_EXERCISE DESCRIPTION:_ Find the word "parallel" in the records below. List each line containing it.

_MATERIAL FOR THIS TASK:_
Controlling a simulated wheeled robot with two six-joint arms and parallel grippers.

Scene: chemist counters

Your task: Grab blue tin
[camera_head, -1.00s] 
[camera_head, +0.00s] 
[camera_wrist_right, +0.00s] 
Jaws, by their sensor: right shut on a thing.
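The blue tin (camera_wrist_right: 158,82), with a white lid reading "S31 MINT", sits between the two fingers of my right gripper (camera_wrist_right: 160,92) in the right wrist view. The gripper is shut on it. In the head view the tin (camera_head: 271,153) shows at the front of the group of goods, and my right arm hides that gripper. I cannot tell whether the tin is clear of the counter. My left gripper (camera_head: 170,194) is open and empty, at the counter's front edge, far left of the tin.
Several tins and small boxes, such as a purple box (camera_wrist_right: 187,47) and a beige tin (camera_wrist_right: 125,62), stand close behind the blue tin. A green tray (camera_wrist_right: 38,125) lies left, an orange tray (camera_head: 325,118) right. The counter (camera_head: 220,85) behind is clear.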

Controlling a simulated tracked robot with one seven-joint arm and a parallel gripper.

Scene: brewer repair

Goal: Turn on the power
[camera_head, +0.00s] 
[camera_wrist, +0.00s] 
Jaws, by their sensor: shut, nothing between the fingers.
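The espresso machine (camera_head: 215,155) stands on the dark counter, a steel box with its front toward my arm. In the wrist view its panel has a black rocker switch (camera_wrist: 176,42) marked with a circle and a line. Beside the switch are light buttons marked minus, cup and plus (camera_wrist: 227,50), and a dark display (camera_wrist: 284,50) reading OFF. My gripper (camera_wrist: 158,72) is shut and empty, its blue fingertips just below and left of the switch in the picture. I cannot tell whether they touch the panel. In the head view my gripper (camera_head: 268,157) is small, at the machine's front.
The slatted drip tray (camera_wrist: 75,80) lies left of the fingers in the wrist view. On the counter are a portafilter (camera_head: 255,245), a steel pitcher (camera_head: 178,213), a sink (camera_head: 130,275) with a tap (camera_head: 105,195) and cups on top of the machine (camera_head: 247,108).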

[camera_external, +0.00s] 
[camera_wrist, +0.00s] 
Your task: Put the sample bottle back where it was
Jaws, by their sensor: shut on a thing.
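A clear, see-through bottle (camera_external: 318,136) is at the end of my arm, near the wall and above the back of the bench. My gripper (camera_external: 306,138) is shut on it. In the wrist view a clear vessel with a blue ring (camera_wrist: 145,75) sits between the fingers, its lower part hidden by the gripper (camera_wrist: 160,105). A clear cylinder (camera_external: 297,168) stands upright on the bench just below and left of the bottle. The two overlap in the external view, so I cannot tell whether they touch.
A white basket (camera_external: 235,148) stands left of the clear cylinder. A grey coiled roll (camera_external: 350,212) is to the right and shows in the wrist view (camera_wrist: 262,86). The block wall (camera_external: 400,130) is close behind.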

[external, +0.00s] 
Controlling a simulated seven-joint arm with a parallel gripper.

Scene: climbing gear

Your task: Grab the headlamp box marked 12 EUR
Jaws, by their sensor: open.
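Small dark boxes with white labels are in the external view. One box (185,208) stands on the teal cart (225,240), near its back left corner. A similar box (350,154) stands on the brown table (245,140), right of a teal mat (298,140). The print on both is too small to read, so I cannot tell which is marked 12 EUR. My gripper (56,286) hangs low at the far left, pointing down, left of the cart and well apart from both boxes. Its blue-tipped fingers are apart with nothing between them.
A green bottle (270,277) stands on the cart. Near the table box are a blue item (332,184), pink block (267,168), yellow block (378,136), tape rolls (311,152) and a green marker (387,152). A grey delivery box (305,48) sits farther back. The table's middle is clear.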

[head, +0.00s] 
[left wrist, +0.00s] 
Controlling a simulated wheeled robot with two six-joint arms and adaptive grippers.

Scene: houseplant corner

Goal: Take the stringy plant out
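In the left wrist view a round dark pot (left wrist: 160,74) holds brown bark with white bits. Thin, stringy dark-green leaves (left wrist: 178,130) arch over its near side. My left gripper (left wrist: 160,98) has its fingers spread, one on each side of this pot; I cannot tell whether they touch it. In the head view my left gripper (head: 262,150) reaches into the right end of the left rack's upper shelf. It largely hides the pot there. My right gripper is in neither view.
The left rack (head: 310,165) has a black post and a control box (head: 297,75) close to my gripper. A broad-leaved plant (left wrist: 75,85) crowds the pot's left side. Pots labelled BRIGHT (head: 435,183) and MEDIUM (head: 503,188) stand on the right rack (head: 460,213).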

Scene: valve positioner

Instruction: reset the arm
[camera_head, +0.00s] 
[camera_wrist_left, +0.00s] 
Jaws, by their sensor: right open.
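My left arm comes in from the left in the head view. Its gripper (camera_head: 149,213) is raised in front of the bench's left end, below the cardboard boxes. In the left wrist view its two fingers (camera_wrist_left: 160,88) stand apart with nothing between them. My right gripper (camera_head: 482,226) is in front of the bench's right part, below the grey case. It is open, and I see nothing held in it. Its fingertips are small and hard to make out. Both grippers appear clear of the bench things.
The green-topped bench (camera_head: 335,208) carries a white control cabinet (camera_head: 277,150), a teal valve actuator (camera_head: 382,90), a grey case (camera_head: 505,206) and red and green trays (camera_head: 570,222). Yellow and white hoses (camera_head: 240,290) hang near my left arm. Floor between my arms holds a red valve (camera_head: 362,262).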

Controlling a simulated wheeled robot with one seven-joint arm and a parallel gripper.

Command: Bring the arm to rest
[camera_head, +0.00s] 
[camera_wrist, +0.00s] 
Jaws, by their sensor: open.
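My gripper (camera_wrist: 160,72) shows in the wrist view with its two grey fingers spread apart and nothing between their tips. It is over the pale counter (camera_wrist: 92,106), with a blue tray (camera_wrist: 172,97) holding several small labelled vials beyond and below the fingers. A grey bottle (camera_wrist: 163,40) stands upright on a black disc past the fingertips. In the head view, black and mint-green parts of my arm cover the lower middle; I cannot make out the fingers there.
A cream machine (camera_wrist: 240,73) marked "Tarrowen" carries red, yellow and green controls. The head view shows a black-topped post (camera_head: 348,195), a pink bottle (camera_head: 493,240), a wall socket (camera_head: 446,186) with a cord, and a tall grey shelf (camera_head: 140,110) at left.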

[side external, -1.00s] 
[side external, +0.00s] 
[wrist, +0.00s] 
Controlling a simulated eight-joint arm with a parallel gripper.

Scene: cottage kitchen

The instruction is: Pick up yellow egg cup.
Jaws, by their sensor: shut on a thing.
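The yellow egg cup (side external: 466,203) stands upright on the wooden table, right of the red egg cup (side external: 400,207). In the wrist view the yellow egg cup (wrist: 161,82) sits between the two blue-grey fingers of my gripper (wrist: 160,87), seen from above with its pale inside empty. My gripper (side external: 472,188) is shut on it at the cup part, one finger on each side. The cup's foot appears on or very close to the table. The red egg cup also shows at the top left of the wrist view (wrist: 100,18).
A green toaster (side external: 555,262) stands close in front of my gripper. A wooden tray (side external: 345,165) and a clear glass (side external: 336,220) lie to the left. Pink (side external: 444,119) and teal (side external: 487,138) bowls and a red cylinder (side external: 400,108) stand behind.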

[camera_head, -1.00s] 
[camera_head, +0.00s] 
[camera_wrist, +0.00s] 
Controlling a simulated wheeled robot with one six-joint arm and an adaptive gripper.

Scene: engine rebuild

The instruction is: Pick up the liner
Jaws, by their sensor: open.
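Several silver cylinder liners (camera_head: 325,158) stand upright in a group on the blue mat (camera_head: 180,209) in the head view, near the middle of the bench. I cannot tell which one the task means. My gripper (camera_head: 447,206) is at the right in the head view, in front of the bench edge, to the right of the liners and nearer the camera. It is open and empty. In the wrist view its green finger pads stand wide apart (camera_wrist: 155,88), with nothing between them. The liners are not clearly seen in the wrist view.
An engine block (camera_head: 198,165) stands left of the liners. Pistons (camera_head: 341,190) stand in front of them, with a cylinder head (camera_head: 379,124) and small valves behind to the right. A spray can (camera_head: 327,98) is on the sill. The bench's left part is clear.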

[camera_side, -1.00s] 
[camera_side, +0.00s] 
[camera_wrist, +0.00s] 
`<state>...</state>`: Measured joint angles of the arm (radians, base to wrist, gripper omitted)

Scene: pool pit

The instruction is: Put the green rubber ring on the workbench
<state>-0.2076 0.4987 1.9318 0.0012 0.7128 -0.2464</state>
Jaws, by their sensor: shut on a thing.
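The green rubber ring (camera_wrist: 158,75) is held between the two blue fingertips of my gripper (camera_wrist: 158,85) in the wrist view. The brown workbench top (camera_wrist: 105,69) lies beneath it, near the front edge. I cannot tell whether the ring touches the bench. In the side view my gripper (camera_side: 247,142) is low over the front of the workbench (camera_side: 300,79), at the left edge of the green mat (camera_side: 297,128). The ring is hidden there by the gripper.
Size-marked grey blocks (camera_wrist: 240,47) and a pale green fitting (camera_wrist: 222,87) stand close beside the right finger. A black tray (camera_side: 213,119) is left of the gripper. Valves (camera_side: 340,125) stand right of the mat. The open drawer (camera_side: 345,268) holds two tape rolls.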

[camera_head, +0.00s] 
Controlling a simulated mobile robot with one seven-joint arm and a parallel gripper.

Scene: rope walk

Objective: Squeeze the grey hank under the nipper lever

_SOLUTION TO THE EXERCISE:_
Controlling a simulated wheeled robot with two six-joint arms and parallel grippers.
Controlling a simulated tracked robot with one seven-joint arm and a parallel gripper.
Controlling a simulated seven-joint arm with a parallel gripper.
Controlling a simulated wheeled robot with one seven-joint arm and a parallel gripper.
Controlling a simulated eight-joint arm with a parallel gripper.
Controlling a simulated mobile robot with one seven-joint arm and a parallel gripper.

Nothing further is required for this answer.